Si el concierto que Dylan ofreció el sábado en Jaén lo hubiera pagado (más de medio millón de euros de bellón) la industria de los espárragos de Bedmar, o la cereza de Castillo de Locubín, o la cerámica de Bailén, en lugar del sector oleícola (la pasta la han puesto las cinco denominaciones de origen de aceite de oliva que existen en la provincia), sólo cambiaría el nombre del tonto.
Aunque en su día se vendió a bombo y platillo que esta actuación era para promocionar el aceite, finalmente -y como se preveía- Bob no hizo ni el amago de comerse un hoyo en el escenario (como a lo mejor predijo Montané). La excusa de la promoción ya no se sostiene porque al margen de algún cartelito de olivos con la imagen sobreimpresionada de Dylan, el aceite ha brillado por su ausencia en un acto que les ha costado casi 600.000 euros.

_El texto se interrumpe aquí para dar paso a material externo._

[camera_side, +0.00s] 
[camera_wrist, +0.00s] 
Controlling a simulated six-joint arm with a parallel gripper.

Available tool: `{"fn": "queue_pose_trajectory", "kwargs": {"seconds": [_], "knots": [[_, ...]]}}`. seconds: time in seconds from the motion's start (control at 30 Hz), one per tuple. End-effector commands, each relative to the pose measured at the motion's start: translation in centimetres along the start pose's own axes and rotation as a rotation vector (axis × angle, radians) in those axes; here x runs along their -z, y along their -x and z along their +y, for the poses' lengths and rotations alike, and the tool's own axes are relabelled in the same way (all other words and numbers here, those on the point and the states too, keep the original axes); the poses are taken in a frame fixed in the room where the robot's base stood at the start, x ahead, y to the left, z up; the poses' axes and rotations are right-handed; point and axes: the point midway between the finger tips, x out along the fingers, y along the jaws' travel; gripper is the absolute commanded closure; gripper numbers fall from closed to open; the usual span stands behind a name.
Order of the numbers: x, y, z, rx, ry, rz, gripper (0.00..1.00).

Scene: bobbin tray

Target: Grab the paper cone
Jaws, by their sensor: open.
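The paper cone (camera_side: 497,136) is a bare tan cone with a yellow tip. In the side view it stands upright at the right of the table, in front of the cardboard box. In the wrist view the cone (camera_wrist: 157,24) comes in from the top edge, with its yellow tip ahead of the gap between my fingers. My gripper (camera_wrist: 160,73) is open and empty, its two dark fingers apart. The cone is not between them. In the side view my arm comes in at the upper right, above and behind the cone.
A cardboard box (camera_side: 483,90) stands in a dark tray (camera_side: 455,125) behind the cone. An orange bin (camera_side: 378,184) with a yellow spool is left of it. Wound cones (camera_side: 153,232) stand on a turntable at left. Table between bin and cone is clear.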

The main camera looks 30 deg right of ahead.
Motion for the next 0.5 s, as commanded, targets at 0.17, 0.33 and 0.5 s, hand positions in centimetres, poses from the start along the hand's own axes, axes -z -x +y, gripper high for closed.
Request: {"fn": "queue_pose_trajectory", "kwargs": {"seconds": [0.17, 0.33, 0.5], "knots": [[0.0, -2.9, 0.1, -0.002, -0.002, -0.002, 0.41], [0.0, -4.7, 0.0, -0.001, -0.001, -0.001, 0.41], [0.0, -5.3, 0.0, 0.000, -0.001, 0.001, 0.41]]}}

En su día anuncié que ya se había elegido la marca de aceite con la que el artista posaría para la promoción: su nombre empieza por N y acaba por A. Efectivamente: NINGUNA. No fue por no intentarlo, que se intentó, pero en las gestiones no fructificó ni la propuesta de que la alcaldesa recibiera al cantante.

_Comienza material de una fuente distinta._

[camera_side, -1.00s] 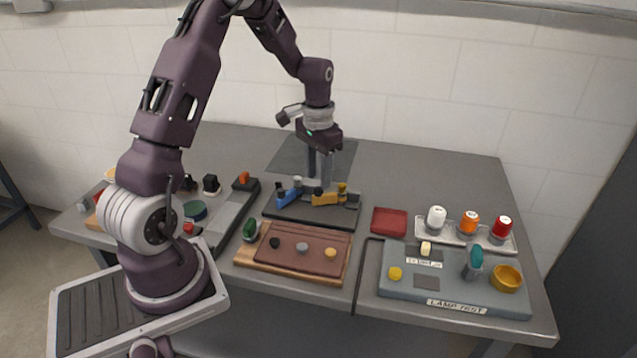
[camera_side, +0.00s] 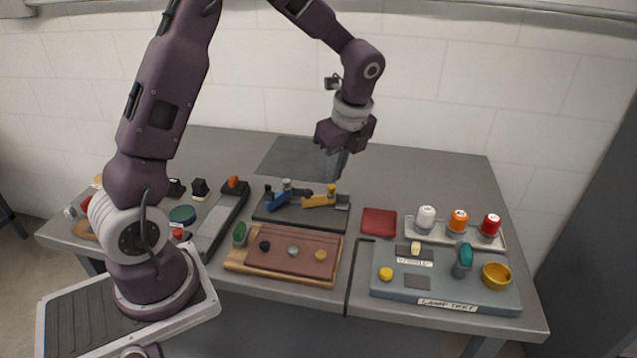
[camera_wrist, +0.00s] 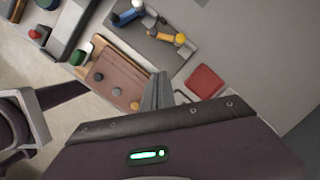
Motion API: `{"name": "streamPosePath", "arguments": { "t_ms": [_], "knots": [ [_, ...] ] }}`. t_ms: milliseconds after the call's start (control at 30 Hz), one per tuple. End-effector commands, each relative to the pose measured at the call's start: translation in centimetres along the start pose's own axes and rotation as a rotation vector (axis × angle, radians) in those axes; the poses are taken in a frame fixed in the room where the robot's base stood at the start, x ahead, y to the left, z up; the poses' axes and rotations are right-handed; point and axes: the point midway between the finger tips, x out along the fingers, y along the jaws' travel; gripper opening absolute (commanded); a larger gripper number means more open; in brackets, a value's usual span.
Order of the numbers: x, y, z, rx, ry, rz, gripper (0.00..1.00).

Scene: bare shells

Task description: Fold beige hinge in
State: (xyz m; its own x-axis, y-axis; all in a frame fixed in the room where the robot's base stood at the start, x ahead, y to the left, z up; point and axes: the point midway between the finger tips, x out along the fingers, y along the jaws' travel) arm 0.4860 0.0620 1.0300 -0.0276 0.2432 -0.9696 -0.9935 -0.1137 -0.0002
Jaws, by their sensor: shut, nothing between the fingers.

Estaría bien hacer algún estudio (aunque sea pagado) para determinar la incidencia que tiene ahora el efecto Dylan en el consumo del aceite de oliva, o si se confirma, por otra parte, que el tonto que paga la factura es fruto de lo que alguien ha definido como impuesto revolucionario.

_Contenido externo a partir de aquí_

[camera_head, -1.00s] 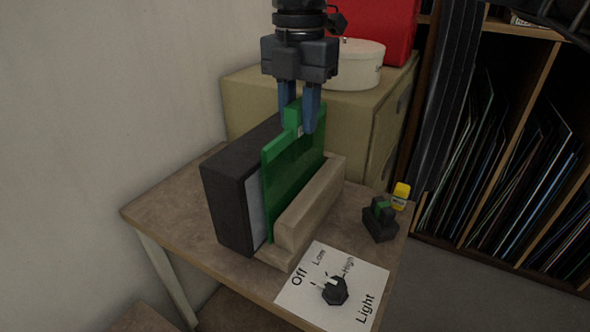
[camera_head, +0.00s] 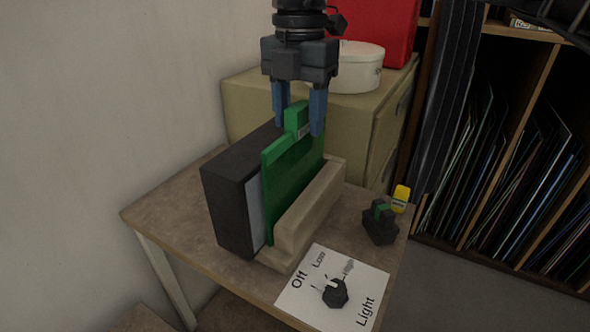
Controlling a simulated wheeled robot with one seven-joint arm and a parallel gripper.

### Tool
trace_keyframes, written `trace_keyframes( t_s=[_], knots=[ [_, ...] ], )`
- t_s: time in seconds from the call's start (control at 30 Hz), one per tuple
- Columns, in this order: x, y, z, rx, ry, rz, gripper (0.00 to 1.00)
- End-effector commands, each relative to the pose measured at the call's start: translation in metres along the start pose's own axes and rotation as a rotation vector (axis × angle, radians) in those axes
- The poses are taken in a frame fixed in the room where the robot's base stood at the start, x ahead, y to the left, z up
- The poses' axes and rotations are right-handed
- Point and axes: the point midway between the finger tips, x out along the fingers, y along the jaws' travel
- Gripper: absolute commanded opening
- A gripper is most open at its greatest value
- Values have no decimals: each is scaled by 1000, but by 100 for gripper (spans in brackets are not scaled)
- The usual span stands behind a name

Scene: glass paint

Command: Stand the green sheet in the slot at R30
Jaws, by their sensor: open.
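The green sheet (camera_head: 291,187) stands upright in the slot of a beige holder (camera_head: 313,213), between the holder's front wall and a dark box with a pale front face. A raised green tab (camera_head: 296,118) with a small label tops the sheet. My gripper (camera_head: 298,128) is open, its two blue fingers on either side of the tab with visible gaps. The sheet's lower edge is hidden behind the holder's front wall. No R30 mark is readable in this view.
The dark box (camera_head: 231,200) stands left of the sheet. A paper with a dial (camera_head: 336,292) lies in front, marked Off, Low, High, Light. A small black device (camera_head: 379,222) with a yellow tag (camera_head: 401,198) stands right. A tan cabinet (camera_head: 350,125) stands behind.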

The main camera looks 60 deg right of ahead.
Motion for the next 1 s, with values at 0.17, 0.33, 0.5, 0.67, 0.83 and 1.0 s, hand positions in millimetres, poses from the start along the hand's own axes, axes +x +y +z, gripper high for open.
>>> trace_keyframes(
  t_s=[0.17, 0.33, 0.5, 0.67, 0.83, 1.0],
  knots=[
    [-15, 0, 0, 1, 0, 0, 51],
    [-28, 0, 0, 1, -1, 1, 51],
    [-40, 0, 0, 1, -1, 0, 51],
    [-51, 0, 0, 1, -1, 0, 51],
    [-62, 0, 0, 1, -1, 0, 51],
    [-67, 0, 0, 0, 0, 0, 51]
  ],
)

Por lo pronto, que a Bob le siga yendo bien con eso de cantar jazz, porque como se le venga el aparejo a la barriga y tenga que buscar tajo en Jaén, lo tiene claro; al menos con mi paisano Perico –olivarero de toda la vida-, quien al enterarse de la pasta que han pagado los suyos reclama que este tío tiene que trabajar para él, gratis, una campaña entera, y además en los mantos que es donde más jode.